* Exercise task
Copy word for word the lines in the records below, starting at the line with "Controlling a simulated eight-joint" and ending at the line with "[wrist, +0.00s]". Skip the pictures.

* Dataset extract
══════════

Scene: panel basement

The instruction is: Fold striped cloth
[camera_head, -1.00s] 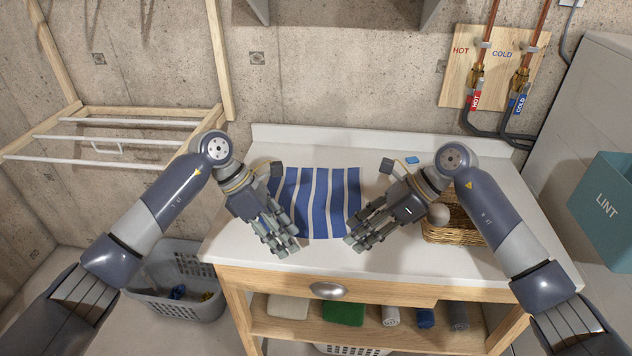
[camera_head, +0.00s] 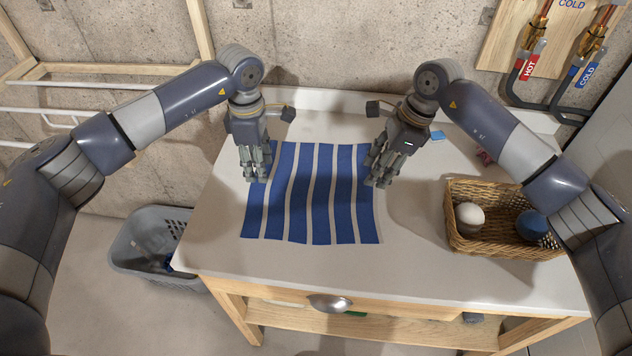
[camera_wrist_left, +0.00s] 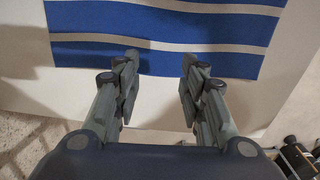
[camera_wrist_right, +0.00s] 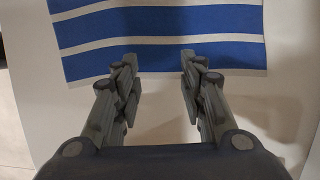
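The blue and white striped cloth (camera_head: 312,215) lies flat and spread out on the white tabletop. My left gripper (camera_head: 258,178) is above the cloth's left edge, toward the back. My right gripper (camera_head: 379,182) is above its right edge, toward the back. In the left wrist view the fingers (camera_wrist_left: 158,78) are apart with nothing between them, and the cloth (camera_wrist_left: 170,22) edge lies just past the tips. In the right wrist view the fingers (camera_wrist_right: 158,70) are also apart and empty, with the cloth (camera_wrist_right: 160,20) edge near the tips.
A wicker basket (camera_head: 462,247) with a white ball (camera_head: 469,216) and a dark blue ball (camera_head: 531,225) stands on the table's right. A small blue item (camera_head: 437,135) lies at the back right. A grey laundry basket (camera_head: 125,250) is on the floor at left. The front tabletop is clear.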

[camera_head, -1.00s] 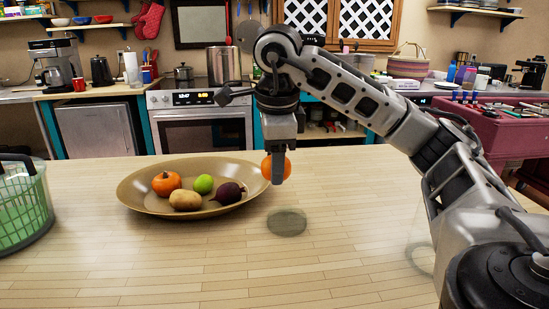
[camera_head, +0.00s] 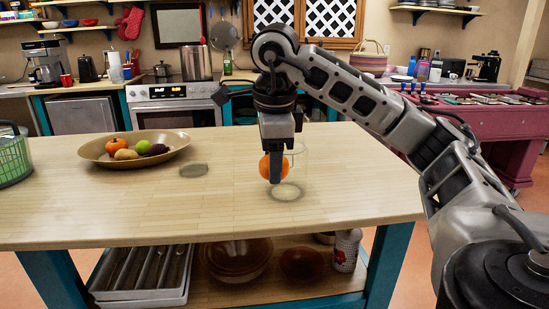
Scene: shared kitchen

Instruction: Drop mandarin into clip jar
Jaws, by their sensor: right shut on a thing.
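My right gripper (camera_head: 274,172) is shut on the orange mandarin (camera_head: 265,169) and holds it above the table. One finger crosses the front of the fruit. A clear glass jar (camera_head: 290,192) stands on the table at the same spot in the picture. Its round base shows below the mandarin and its faint rim shows to the right of it. The mandarin and gripper hide part of the jar, and I cannot tell whether the fruit is in front of the jar or over its mouth. My left gripper is not in view.
A tan bowl (camera_head: 92,150) with several fruits stands at the left. A flat, clear disc (camera_head: 194,170), perhaps a lid, lies between bowl and jar. A green basket (camera_head: 14,158) is at the left edge. The wooden table (camera_head: 350,200) is clear on the right and in front.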

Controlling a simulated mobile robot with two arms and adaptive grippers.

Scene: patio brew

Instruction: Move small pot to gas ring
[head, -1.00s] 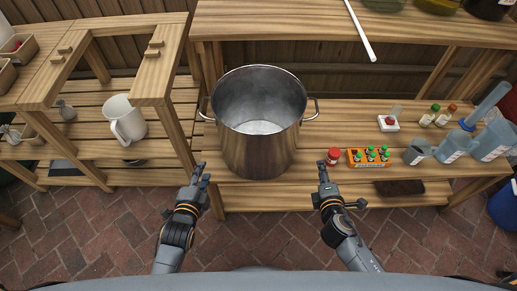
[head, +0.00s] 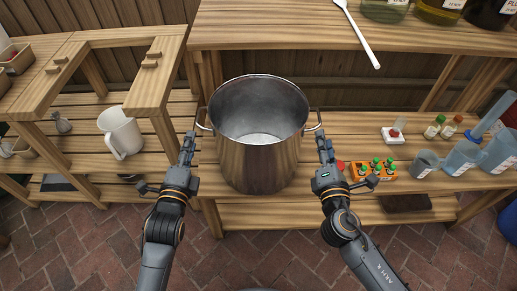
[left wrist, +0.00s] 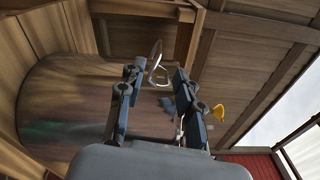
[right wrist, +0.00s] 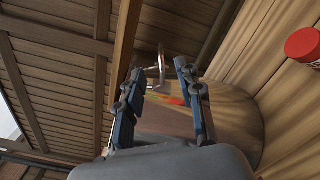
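The pot (head: 260,160) is a steel, open, empty-looking vessel standing upright on the lower wooden shelf. Its left loop handle (head: 203,120) and right loop handle (head: 314,121) stick out at the rim. My left gripper (head: 188,142) is just left of the pot, close to the left handle. In the left wrist view its fingers (left wrist: 150,95) are apart, with the handle (left wrist: 154,60) beyond and between them. My right gripper (head: 324,143) is just right of the pot near the right handle. In the right wrist view its fingers (right wrist: 160,85) are apart around the line of the handle (right wrist: 161,66). No gas ring is identifiable.
An orange crate of small green-capped bottles (head: 374,168) stands close right of my right gripper, with a red-lidded jar partly hidden beside it. A white pitcher (head: 121,134) is on the left shelf. A white spoon (head: 358,35) lies on the upper shelf (head: 280,38).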

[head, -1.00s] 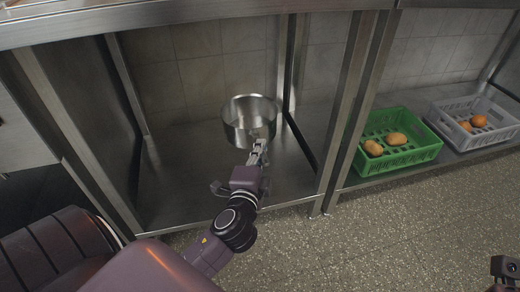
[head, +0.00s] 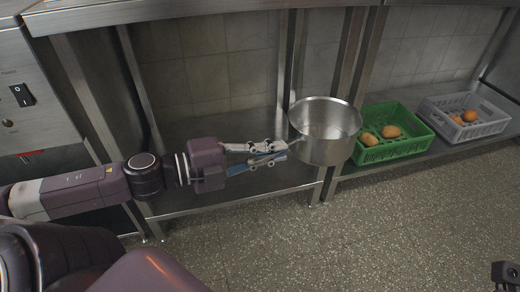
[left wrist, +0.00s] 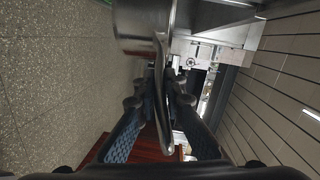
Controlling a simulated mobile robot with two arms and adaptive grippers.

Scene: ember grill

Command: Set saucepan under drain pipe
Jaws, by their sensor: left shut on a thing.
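The steel saucepan (head: 325,148) is upright and held in the air at the front of the steel shelving, left of the green crate in the head view. My left gripper (head: 284,150) is shut on its handle, to the left of the pan body. In the left wrist view the pan's side (left wrist: 140,22) is at the top, and its long handle (left wrist: 164,80) runs down between the fingers. A dark part of my right gripper (head: 506,274) shows at the bottom right corner; its fingers are not clear. I cannot make out a drain pipe.
The lower shelf (head: 185,200) behind my left arm looks bare. A green crate (head: 420,146) and a grey crate (head: 490,126), both with potato-like items, stand on the right shelf. A steel post (head: 345,75) stands behind the pan. The speckled floor (head: 350,230) is clear in front.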

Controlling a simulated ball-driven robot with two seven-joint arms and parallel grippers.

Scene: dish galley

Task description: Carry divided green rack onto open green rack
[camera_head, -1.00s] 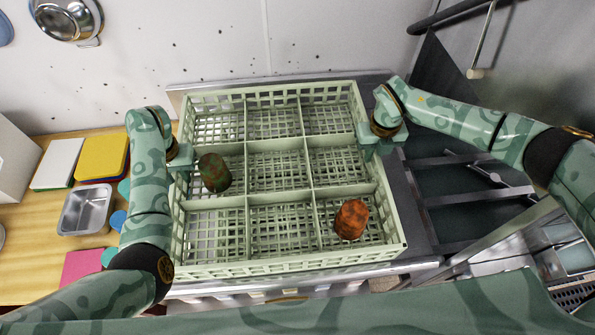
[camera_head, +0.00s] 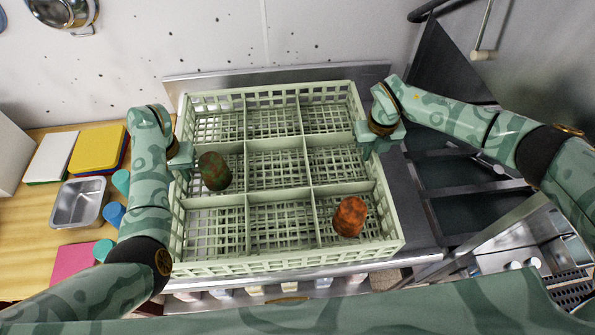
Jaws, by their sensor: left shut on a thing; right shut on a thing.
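The divided green rack (camera_head: 277,145) is pale green with a grid of square compartments. It fills the middle of the head view. A dark green-brown cup (camera_head: 214,171) is in its middle-left compartment, and an orange-brown cup (camera_head: 349,216) is in its front-right compartment. My left gripper (camera_head: 182,160) is shut on the rack's left wall. My right gripper (camera_head: 376,141) is shut on its right wall. I cannot make out the open green rack; what lies directly under the divided rack is hidden.
A wooden counter at left holds a yellow board (camera_head: 98,150), a white board (camera_head: 54,156), a metal pan (camera_head: 78,203), a pink board (camera_head: 73,267) and several blue and teal cups. A steel counter (camera_head: 418,215) lies around the rack. A dark open metal frame (camera_head: 450,180) is at right.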

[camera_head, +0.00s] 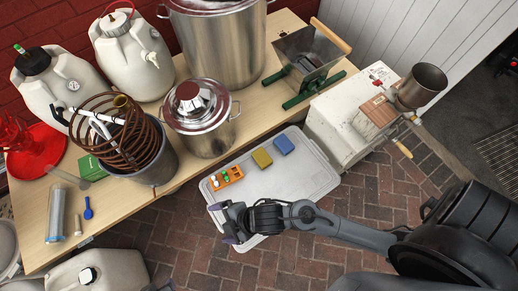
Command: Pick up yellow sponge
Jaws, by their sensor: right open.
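A yellow sponge (262,158) lies flat on a pale translucent lid or bin top (312,184) in the middle of the head view. A blue sponge (284,145) lies just right of it. My right gripper (222,223) reaches in from the lower right over the near left part of the lid. It is open and apart from the yellow sponge, lower and to its left in the picture. I see nothing between its fingers. My left gripper does not show.
An orange holder with small items (226,177) lies on the lid, left of the yellow sponge. A steel pot (197,120) stands on the wooden table behind it. A white box (345,125) stands to the right. Brick paving (290,262) in front is clear.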

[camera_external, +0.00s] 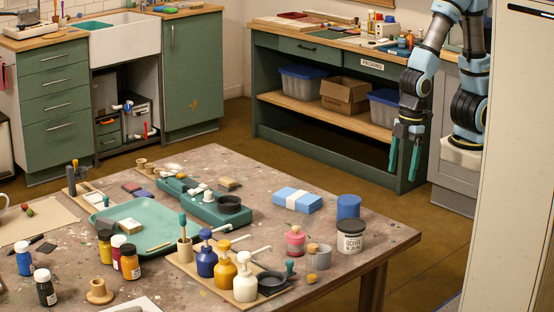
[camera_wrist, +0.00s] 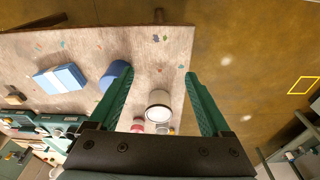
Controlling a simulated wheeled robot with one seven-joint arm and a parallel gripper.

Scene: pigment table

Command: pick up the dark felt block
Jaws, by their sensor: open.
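My gripper (camera_external: 404,160) hangs past the table's right end, well away from these blocks. It also shows in the wrist view (camera_wrist: 159,76), its two green fingers wide apart with nothing held between them.
On the table (camera_external: 340,262) stand a blue cylinder (camera_external: 348,206), a labelled jar (camera_external: 351,237), a blue block with a pale band (camera_external: 298,200), pump bottles (camera_external: 245,280) and a green tray (camera_external: 150,215). A workbench (camera_external: 300,133) stands behind. Floor is clear between them.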

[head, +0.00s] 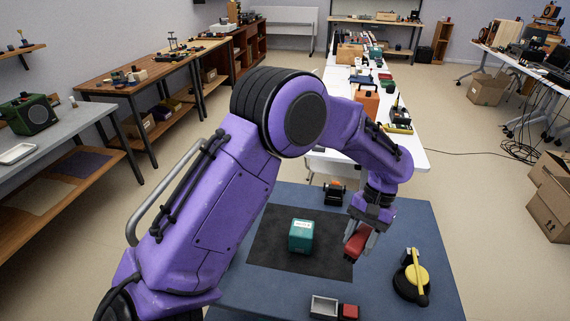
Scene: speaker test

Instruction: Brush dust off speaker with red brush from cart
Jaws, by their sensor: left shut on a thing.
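A teal box-shaped speaker (301,236) with a pale label on its upper edge stands on a black mat (265,240). The mat lies on a blue-topped surface (390,300). My left gripper (358,238) points down at the right edge of the mat, to the right of the teal speaker and apart from it. It is shut on a red thing (354,246), which looks like the red brush; its bristles cannot be made out. Dust on the speaker is too small to tell. My right gripper is not in view.
A black and yellow round device (411,279) stands at the right of the blue top. A small grey tray (323,306) with a red block (350,311) beside it is at the front. A small dark device (335,192) is behind the mat. A white table (400,140) stands beyond.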

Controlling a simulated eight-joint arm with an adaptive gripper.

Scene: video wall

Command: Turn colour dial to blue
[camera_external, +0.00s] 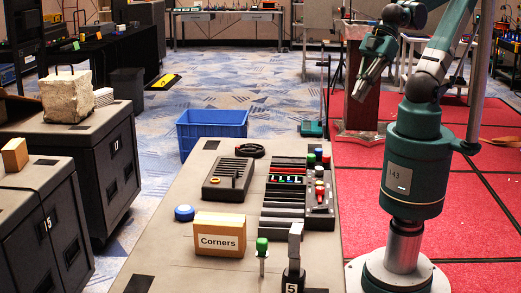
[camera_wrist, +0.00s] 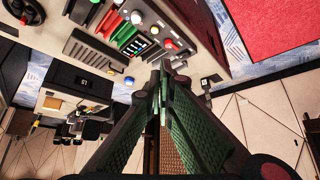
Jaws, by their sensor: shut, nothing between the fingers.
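A dark control panel (camera_external: 298,198) stands on the grey table, with coloured knobs and buttons and a small lit strip display (camera_external: 287,178). It also shows upper left of centre in the wrist view, with the display (camera_wrist: 136,46), a white knob (camera_wrist: 137,17), a red knob (camera_wrist: 169,43) and green pieces (camera_wrist: 114,20). I cannot tell which of these is the colour dial or what it is set to. My gripper (camera_external: 361,96) is raised beyond the panel's right side, above the red floor. In the wrist view my gripper (camera_wrist: 165,66) is shut and empty, apart from the panel.
On the table are a slider box (camera_external: 229,180), a blue button (camera_external: 184,213), a "Corners" block (camera_external: 220,236), a green-topped lever (camera_external: 262,246) and a stand marked 5 (camera_external: 293,275). A blue crate (camera_external: 212,130) is behind the table. Black cases (camera_external: 75,165) stand left.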

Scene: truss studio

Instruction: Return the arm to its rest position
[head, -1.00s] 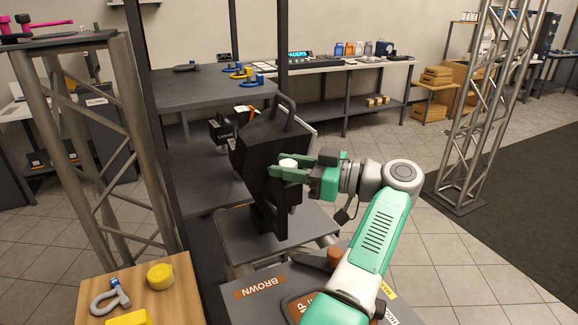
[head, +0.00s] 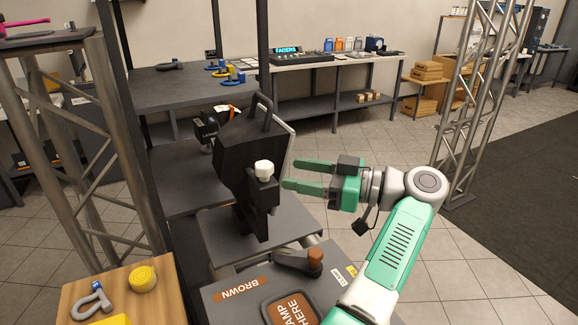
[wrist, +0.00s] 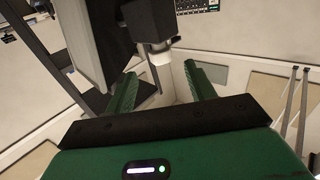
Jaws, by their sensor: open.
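My gripper (head: 291,174) is open and empty, its green fingers pointing left in the head view. The fingertips are a little to the right of a white knob (head: 264,169) and apart from it. The knob sits on a black block at the front of a black housing (head: 240,145) with a top handle. In the wrist view the two green fingers of my gripper (wrist: 160,82) stand wide apart, with the white knob (wrist: 155,68) beyond them. My arm reaches in from the lower right, bent at the elbow.
A grey case (head: 232,289) marked BROWN with a brown-knobbed lever (head: 314,260) lies below my gripper. A wooden-topped stand (head: 165,300) holds a shackle and yellow tape. Truss towers stand left (head: 80,150) and right (head: 478,100). Open floor lies right of my arm.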

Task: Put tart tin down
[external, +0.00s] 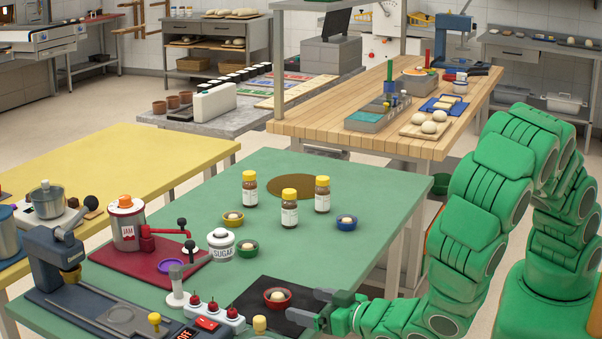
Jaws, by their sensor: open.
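A red tart tin (277,299) with a pale filling sits upright on a black mat (250,288) near the front edge of the green table. My gripper (308,307) is open just to the right of this tin, with its fingers pointing left towards it. A gap shows between the fingertips and the tin, and nothing is visible between the fingers. Three similar small tins stand farther back: a yellow one (233,219), a green one (247,250) and a blue one (347,224).
Several brown bottles with yellow caps (289,210) stand mid-table beside a brown round patch (290,187). A sugar jar (221,246), a jam dispenser (126,224) and a button box (208,315) stand left of the mat. The table's back right is clear.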

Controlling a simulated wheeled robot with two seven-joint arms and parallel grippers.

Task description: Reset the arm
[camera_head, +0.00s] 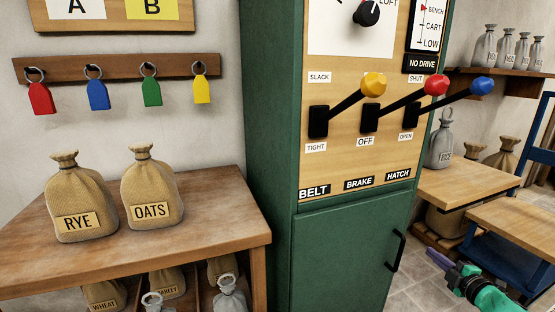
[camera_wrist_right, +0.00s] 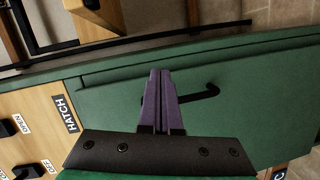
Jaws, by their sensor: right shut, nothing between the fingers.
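My right gripper (camera_head: 432,254) is at the lower right of the head view, in front of the green cabinet's right side and apart from the levers. Its purple fingers are together with nothing between them. In the right wrist view the shut fingers (camera_wrist_right: 160,73) point across the green cabinet door (camera_wrist_right: 240,95), and the black door handle (camera_wrist_right: 205,92) shows behind them. My left gripper is in neither view.
The green cabinet (camera_head: 345,240) carries yellow (camera_head: 373,84), red (camera_head: 435,84) and blue (camera_head: 482,85) lever knobs, all raised to the right. RYE (camera_head: 75,195) and OATS (camera_head: 150,185) sacks stand on the left table (camera_head: 225,222). Wooden benches (camera_head: 465,182) stand at right, behind my right gripper.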

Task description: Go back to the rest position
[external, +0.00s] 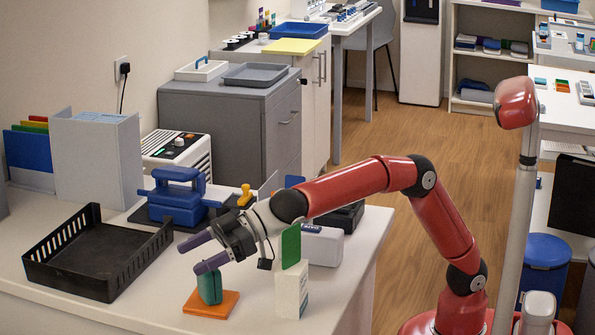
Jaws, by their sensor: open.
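My gripper (198,257) is at the end of my red arm, above the front part of the white counter (95,318). Its two purple fingers are apart and point to the left. A small green block (210,289) stands on an orange base (211,304) right below the nearer finger. I cannot tell whether that finger touches the block. Nothing shows between the fingers.
A black slotted tray (95,262) lies left of my gripper. A white box (292,290) with a green card (291,245) stands close to its right. A blue device (178,196) and a white case (322,246) are behind. The wooden floor (435,140) behind is clear.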

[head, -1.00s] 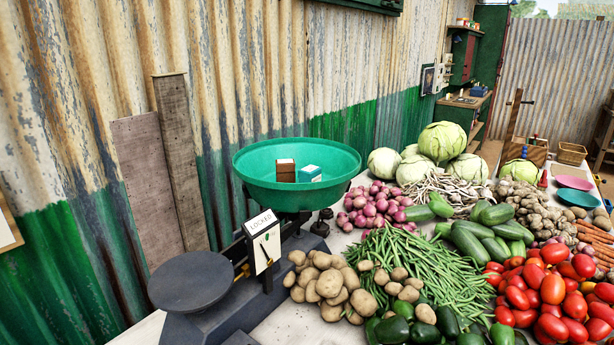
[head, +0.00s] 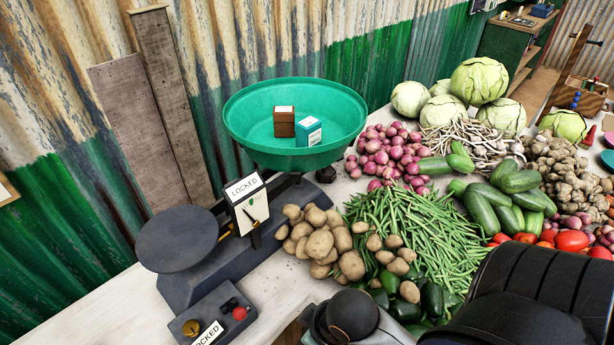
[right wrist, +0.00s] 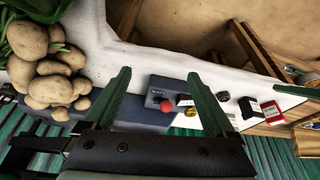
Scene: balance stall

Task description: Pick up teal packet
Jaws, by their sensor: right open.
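The teal packet (head: 309,133) is a small box with a white top, standing in the green pan (head: 240,120) of the scale. A brown packet (head: 284,125) stands close beside it on the left. In the right wrist view my right gripper (right wrist: 158,72) is open, its two green fingers apart with nothing between them. It is over the near part of the table, away from the pan. In the head view my dark right arm enters at the bottom right; its fingers are not clear there. My left gripper is not in view.
The scale has a dark flat plate (head: 177,238) at left and a control box (head: 212,315) with a red knob in front. Potatoes (head: 320,240), green beans (head: 405,230) and onions (head: 385,150) crowd the pan's right. A corrugated wall (head: 60,200) stands behind.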

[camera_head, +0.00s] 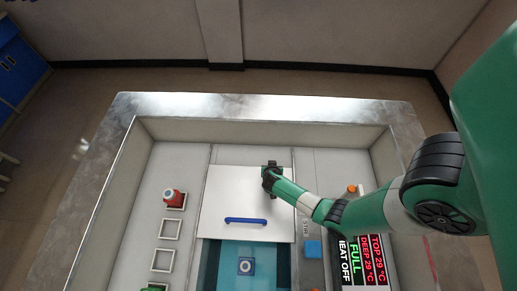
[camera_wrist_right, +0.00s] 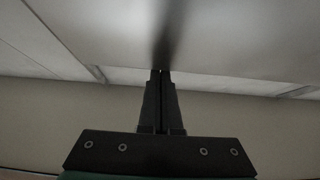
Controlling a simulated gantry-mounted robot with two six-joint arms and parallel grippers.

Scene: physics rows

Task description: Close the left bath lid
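A white bath lid (camera_head: 225,202) with a blue bar handle (camera_head: 245,220) lies over the rear part of the bath in the head view. In front of its handle edge the blue water (camera_head: 225,262) is uncovered. My right gripper (camera_head: 270,178) is at the lid's far right corner; I cannot tell if it touches the lid. In the right wrist view its two dark fingers (camera_wrist_right: 160,75) are together with nothing seen between them, close to a pale surface. My left gripper is not in view.
A red-and-white container (camera_head: 172,196) sits in the rear holder on the left, above empty square frames (camera_head: 168,230). A display panel (camera_head: 362,262) and a blue block (camera_head: 313,249) are on the right. Raised walls surround the deck.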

══════════

* Right answer
Controlling a simulated eight-joint arm with an adaptive gripper.

Scene: video wall

Command: Turn colour dial to blue
[camera_external, +0.00s] 
[camera_wrist, +0.00s] 
Jaws, by their sensor: shut, nothing between the fingers.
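A dark control panel (camera_external: 298,198) stands on the grey table, with coloured knobs and buttons and a small lit strip display (camera_external: 287,178). It also shows upper left of centre in the wrist view, with the display (camera_wrist: 136,46), a white knob (camera_wrist: 137,17), a red knob (camera_wrist: 169,43) and green pieces (camera_wrist: 114,20). I cannot tell which of these is the colour dial or what it is set to. My gripper (camera_external: 361,96) is raised beyond the panel's right side, above the red floor. In the wrist view my gripper (camera_wrist: 165,66) is shut and empty, apart from the panel.
On the table are a slider box (camera_external: 229,180), a blue button (camera_external: 184,213), a "Corners" block (camera_external: 220,236), a green-topped lever (camera_external: 262,246) and a stand marked 5 (camera_external: 293,275). A blue crate (camera_external: 212,130) is behind the table. Black cases (camera_external: 75,165) stand left.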

Scene: truss studio

Instruction: Return the arm to its rest position
[head, -1.00s] 
[head, +0.00s] 
[wrist, +0.00s] 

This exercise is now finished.